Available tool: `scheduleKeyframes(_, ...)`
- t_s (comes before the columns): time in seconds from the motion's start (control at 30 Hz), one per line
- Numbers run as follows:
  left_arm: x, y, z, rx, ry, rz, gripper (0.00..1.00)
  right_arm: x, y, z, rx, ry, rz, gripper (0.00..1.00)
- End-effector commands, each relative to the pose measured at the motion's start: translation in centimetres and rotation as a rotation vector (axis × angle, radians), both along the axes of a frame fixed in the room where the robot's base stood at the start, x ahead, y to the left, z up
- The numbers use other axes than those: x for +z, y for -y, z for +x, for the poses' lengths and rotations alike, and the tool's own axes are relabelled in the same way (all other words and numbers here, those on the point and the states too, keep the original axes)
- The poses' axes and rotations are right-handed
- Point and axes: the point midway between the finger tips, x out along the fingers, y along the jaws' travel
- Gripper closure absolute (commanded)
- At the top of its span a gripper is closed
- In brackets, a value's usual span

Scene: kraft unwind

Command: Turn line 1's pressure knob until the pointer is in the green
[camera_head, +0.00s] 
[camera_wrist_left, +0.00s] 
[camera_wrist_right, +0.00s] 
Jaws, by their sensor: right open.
────────────────
* **WORK REQUIRED**: Write the material out again word for word.

* **COMPLETED EXERCISE**:
Available tool: `scheduleKeyframes(_, ...)`
- t_s (comes before the columns): time in seconds from the motion's start (control at 30 Hz), one per line
- Numbers run as follows:
  left_arm: x, y, z, rx, ry, rz, gripper (0.00..1.00)
  right_arm: x, y, z, rx, ry, rz, gripper (0.00..1.00)
- End-effector commands, each relative to the pose measured at the motion's start: translation in centimetres and rotation as a rotation vector (axis × angle, radians), both along the axes of a frame fixed in the room where the robot's base stood at the start, x ahead, y to the left, z up
- The numbers use other axes than those: x for +z, y for -y, z for +x, for the poses' lengths and rotations alike, and the tool's own axes are relabelled in the same way (all other words and numbers here, those on the point and the states too, keep the original axes)
- The poses' axes and rotations are right-handed
- Point and axes: the point midway between the finger tips, x out along the fingers, y along the jaws' travel
- Gripper closure absolute (commanded)
- At the top of its span a gripper is closed
- In brackets, a value's usual span

Scene: kraft unwind

Command: Turn line 1's pressure knob until the pointer is in the green
[camera_head, +0.00s] 
[camera_wrist_left, +0.00s] 
[camera_wrist_right, +0.00s] 
Jaws, by their sensor: right open.

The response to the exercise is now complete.